__What is needed__
Only the lines holding the string "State" are needed. Copy each one.

__Provided data__
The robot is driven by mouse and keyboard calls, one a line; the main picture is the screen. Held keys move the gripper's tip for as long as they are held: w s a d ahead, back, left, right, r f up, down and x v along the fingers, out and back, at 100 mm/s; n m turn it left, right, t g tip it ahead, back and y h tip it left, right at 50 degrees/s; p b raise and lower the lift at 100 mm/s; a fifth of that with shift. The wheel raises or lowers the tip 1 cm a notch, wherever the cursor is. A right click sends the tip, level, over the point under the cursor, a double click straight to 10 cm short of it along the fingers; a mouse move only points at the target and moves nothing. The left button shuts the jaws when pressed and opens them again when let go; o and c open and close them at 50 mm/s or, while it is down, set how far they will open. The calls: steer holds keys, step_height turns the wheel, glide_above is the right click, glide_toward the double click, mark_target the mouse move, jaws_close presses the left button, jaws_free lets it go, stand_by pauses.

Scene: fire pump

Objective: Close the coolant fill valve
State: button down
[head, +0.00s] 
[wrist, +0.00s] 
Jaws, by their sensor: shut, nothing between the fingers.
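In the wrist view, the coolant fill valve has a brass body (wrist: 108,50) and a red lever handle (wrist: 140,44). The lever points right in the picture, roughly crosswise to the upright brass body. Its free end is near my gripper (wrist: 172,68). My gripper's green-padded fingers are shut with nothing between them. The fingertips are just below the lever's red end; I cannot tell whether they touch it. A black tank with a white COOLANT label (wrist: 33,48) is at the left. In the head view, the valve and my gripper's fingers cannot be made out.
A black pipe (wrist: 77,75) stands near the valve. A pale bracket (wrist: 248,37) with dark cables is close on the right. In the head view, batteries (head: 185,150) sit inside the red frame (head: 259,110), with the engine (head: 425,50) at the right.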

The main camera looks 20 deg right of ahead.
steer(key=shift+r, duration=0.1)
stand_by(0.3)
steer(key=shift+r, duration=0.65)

==

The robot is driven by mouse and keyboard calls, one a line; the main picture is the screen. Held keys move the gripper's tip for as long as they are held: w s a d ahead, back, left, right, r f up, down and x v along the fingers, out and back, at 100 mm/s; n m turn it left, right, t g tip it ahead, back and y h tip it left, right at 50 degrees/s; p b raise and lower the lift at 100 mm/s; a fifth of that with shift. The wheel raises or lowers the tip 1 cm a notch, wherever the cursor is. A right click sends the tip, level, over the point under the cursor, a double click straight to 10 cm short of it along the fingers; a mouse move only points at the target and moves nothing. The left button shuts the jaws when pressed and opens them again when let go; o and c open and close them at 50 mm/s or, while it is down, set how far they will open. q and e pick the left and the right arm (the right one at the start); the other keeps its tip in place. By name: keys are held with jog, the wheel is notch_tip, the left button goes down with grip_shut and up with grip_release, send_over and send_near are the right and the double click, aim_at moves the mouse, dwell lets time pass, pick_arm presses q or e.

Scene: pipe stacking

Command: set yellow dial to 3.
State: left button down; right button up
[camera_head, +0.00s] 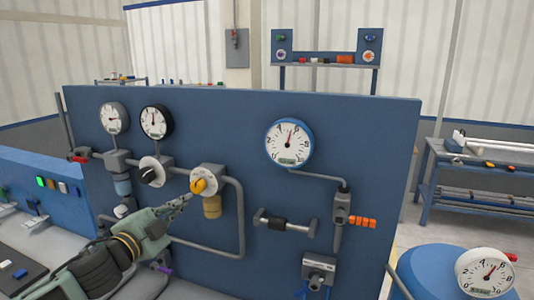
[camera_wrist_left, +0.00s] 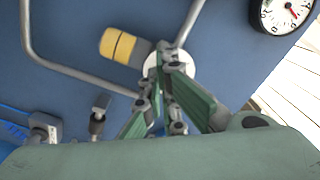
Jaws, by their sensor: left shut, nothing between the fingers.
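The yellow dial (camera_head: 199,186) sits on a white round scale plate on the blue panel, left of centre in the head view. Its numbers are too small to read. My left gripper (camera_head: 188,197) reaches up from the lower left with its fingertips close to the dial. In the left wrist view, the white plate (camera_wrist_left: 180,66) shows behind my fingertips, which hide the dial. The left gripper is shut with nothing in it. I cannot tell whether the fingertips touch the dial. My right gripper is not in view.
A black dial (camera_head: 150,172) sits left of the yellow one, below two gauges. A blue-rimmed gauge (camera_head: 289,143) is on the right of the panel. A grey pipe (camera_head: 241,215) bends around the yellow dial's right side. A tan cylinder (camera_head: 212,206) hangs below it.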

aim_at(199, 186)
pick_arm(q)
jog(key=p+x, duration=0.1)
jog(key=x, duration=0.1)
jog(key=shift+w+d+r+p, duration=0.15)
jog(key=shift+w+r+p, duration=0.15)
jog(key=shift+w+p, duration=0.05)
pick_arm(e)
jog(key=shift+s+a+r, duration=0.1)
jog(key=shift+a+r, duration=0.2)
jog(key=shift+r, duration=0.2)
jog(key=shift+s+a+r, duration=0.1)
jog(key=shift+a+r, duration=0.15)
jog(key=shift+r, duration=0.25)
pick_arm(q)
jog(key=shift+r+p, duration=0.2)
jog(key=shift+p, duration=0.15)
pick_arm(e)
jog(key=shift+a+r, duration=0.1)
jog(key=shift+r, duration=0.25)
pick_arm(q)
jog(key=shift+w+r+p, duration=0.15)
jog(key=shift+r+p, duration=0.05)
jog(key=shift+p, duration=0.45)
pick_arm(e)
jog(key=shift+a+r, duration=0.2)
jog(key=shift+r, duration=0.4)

--

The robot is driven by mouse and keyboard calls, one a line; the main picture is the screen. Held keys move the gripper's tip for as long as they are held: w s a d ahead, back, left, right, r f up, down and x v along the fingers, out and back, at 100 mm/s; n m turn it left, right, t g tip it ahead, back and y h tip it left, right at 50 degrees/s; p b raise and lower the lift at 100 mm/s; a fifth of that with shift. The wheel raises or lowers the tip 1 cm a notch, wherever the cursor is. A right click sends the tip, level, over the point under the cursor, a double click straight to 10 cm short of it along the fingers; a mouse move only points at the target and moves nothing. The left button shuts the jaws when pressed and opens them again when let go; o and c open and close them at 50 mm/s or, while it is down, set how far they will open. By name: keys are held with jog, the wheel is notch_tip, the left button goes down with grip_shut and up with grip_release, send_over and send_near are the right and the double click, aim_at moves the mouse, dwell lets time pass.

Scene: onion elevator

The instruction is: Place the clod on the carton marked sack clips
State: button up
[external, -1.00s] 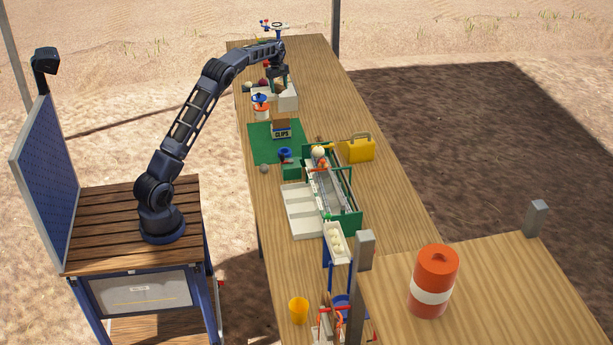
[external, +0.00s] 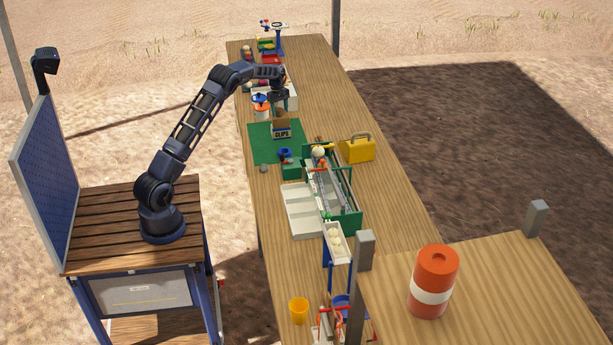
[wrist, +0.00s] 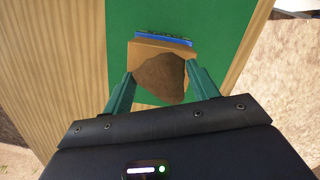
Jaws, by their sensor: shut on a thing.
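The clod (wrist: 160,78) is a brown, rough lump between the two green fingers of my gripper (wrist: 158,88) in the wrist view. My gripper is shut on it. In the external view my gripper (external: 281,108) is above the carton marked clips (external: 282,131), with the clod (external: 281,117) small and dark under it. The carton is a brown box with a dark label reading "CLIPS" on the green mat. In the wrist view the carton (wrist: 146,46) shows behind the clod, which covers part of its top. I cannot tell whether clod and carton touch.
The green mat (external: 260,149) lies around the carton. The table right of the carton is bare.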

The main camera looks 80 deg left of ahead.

__Reply to the task__
State: button down
State: left button down; right button up
State: button up

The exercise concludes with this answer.